<<<<
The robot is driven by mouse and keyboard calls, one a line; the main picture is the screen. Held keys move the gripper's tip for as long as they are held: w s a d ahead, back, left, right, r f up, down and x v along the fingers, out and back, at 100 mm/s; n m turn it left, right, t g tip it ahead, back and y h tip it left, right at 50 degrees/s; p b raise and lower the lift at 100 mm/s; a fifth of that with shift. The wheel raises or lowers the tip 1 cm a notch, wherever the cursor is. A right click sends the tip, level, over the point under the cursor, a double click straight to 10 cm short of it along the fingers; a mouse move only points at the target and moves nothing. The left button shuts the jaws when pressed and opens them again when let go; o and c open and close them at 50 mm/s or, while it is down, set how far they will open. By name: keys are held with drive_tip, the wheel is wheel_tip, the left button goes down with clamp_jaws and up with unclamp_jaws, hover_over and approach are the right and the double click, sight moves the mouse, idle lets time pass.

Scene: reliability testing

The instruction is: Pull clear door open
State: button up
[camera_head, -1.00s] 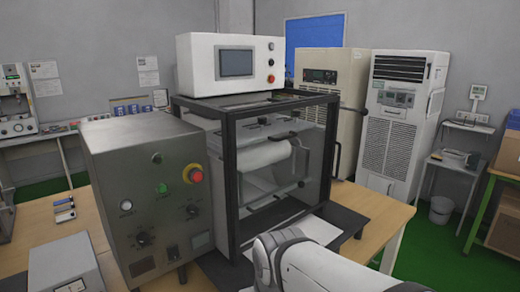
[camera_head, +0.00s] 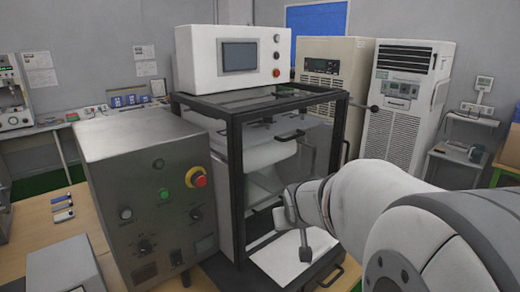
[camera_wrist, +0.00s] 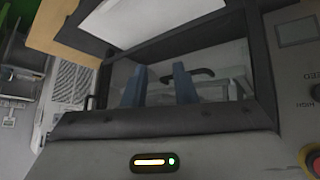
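The black-framed enclosure (camera_head: 236,180) stands on the table, with a clear front door (camera_head: 312,160) through which pale parts show. A black handle (camera_head: 288,136) is near the top of that front. My gripper (camera_head: 298,226) is in front of the lower part of the enclosure, at the end of my white arm. In the wrist view my two blue-grey fingers (camera_wrist: 158,84) are apart with nothing held. A dark bar handle (camera_wrist: 190,75) shows behind and between them. I cannot tell whether the fingers touch it.
A grey control box (camera_head: 150,190) with a red button stands close at the left. A white screen unit (camera_head: 235,55) sits on top of the enclosure. A white sheet-like surface (camera_head: 290,260) lies below the front. Tall cabinets (camera_head: 400,115) stand behind at the right.

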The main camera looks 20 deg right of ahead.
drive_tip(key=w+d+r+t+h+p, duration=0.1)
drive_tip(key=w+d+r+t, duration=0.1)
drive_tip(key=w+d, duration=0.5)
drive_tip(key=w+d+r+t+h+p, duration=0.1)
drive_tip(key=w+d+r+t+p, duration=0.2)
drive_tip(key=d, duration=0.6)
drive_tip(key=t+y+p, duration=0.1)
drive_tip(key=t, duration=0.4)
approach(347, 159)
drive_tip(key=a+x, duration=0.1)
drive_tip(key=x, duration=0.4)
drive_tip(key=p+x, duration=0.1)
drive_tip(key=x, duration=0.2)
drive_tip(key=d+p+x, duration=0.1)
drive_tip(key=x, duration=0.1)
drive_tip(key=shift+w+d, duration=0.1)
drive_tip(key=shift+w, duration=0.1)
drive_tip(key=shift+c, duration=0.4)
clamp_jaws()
>>>>
## Aim
Repeat the listing in full and exactly. Leave any pictures out.

## Solution below
The robot is driven by mouse and keyboard calls, one a line; the main picture is the screen. Held keys move the gripper's tip for as long as they are held: w s a d ahead, back, left, right, r f up, down and x v along the fingers, out and back, at 100 mm/s; n m turn it left, right, t g tip it ahead, back and y h tip it left, right at 50 degrees/s; p b raise and lower the lift at 100 mm/s; a fifth of that with shift. The wheel raises or lowers the tip 1 cm a notch, wherever the cursor is. A right click sends the tip, level, over the point under the cursor, a double click straight to 10 cm short of it along the fingers; a mouse move only points at the target and moves nothing. The left button shuts the jaws when pressed and opens them again when let go; o and c open and close them at 50 mm/s or, while it is down, set how far they will open. By name: keys are held with drive_tip, the wheel is wheel_tip, the left button goes down with clamp_jaws and up with unclamp_jaws, hover_over and approach are the right and the double click, sight moves the mouse, idle lets time pass.

Scene: reliability testing

The instruction is: Pull clear door open
State: button up
[camera_head, -1.00s] 
[camera_head, +0.00s] 
[camera_wrist, +0.00s] 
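The black-framed enclosure (camera_head: 236,180) stands on the table, with a clear front door (camera_head: 312,160) through which pale parts show. A black handle (camera_head: 288,136) is near the top of that front. My gripper (camera_head: 298,226) is in front of the lower part of the enclosure, at the end of my white arm. In the wrist view my two blue-grey fingers (camera_wrist: 158,84) are apart with nothing held. A dark bar handle (camera_wrist: 190,75) shows behind and between them. I cannot tell whether the fingers touch it.
A grey control box (camera_head: 150,190) with a red button stands close at the left. A white screen unit (camera_head: 235,55) sits on top of the enclosure. A white sheet-like surface (camera_head: 290,260) lies below the front. Tall cabinets (camera_head: 400,115) stand behind at the right.

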The main camera looks 20 deg right of ahead.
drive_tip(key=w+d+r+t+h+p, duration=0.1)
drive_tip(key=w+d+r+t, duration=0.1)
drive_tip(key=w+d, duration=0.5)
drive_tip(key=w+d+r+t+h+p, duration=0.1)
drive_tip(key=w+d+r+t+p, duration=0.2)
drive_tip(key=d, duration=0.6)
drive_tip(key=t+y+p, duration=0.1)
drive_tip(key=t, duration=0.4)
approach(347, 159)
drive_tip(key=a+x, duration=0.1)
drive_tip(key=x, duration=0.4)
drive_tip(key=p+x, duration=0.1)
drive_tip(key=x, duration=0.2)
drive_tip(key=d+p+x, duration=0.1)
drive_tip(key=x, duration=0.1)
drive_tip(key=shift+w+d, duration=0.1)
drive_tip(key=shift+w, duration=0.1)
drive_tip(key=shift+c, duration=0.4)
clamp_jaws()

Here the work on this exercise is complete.